Es ist die Sprache der Rassisten. „Das Dreckspack soll im Meer ersaufen“, war auf Facebook zu lesen. Man zuckt zusammen, wenn man das sieht, man schüttelt mit dem Kopf, wenn man eine Frau hört, die auf die Frage, was sie denn zu den Angriffen auf Flüchtlinge sage, wenn diese mit Böllern beworfen würden: Das habe sich nicht gegen Deutsche gerichtet. Wie bitte? Noch einmal wurde sie gefragt und noch einmal kam die Antwort: Die Böller seien nicht gegen Deutsche geflogen.
Die Würde des Menschen ist unantastbar
Die Würde des Menschen ist unantastbar. Mit diesem Grundrecht beginnt das deutsche Grundgesetz. Wir haben das schon mehrfach im Blog-Der-Republik zitiert. Es heißt „Die Würde des Menschen“ und es heißt nicht „Die Würde des Deutschen“. Die ARD-Sendung Panorama mit Anja Reschke hat diese Szenen am Donnerstagabend gezeigt, gleich nach dem Fußballspiel des BVB gegen die Mannschaft aus Wolfsberg(Österreich). Anja Reschke hatte am Abend zuvor in den Tagesthemen einen „Aufstand der Anständigen“ gefordert. Damit das nicht vergessen wird, Panorama zeigte auch Szenen aus Schleswig-Holstein, wo man Flüchtlinge aufnahm wie Menschen. Es sind Menschen, die aus größter Not ihre Heimat verlassen haben, Syrien, Eritrea, Somalia, Libyen, Roma sind darunter, die fast überall in der Welt diskriminiert werden, auf lebensgefährliche Art, wie eine Menschenrechtsorganisation es formuliert. Armutsflüchtlinge, ohne Chance auf Asyl.

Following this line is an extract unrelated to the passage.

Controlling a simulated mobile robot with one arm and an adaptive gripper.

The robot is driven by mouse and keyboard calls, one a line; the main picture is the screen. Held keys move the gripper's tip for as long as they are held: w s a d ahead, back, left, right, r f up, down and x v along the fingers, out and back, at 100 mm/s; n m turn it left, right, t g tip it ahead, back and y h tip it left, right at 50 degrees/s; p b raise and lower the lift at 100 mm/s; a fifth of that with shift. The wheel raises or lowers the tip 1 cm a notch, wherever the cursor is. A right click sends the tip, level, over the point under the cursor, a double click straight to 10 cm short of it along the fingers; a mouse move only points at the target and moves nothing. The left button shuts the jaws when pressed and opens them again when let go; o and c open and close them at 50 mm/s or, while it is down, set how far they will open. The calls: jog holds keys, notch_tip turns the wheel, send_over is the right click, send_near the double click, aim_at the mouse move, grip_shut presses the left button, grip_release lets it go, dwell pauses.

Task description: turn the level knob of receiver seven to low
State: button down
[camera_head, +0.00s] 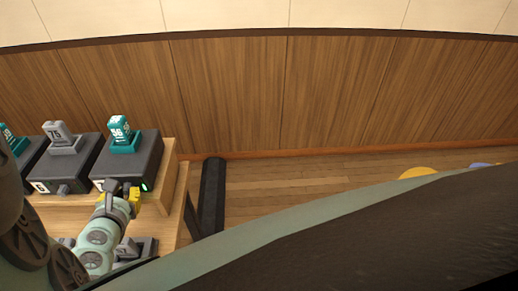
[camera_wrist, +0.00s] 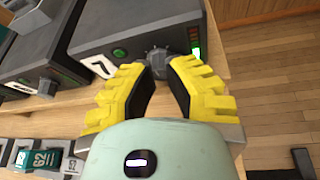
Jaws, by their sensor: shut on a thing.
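Receiver seven is a dark grey box (camera_wrist: 125,32) with a "7" on its front. It also shows in the head view (camera_head: 140,155) at the right end of the row, with a teal handset on top. Its level knob (camera_wrist: 158,55) is a grey ribbed knob on the front face. My gripper (camera_wrist: 161,72) has yellow padded fingers on either side of the knob and is shut on it. In the head view my gripper (camera_head: 128,193) is in front of the box. The knob's pointer mark cannot be made out.
Another receiver (camera_head: 62,170) with a grey handset stands to the left on the wooden shelf (camera_head: 180,160). Several smaller units (camera_wrist: 40,155) sit on a lower level.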

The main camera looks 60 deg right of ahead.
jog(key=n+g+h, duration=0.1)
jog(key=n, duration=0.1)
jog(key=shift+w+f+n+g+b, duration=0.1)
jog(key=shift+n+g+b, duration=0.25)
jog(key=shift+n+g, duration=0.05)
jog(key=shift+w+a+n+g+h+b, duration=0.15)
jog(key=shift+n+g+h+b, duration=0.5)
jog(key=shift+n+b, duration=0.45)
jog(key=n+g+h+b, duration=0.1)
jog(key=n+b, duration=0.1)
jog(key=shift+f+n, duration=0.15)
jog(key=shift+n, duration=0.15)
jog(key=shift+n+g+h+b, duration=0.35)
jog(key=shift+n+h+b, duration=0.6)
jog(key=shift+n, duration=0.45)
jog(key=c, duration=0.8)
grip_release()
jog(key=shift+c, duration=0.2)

Es gibt sie, die anderen, den Fregatten-Kapitän im Mittelmeer, dem bei seiner lebensrettenden Arbeit „manchmal die Tränen kommen“. Es gibt sie, die trauern, wenn Kinder, weil sie nicht schwimmen können, im Meer ertrinken. Aber es gibt eben auch die Stimmen der Rassisten, zumeist irgendwo im Internet zu lesen: „Verjagt, verbrannt, vergast“ werden sollen sie. Man schämt sich ob dieser unmenschlichen Reaktionen. Wo sind wir gelandet? Allein vier Millionen Syrer sind vor dem Bürgerkrieg geflohen, um ihr und das Leben ihrer Familie zu retten. Sie kommen nach Deutschland und suchen Schutz, den sie aber leider nicht überall bekommen. Wir sollten uns schämen, dass so etwas möglich ist in unserem Land. Wir müssen uns dagegen stellen, uns gegen diese Menschenverachtung stemmen, uns öffentlich einmischen und Rassisten zur Rede und an den Pranger stellen.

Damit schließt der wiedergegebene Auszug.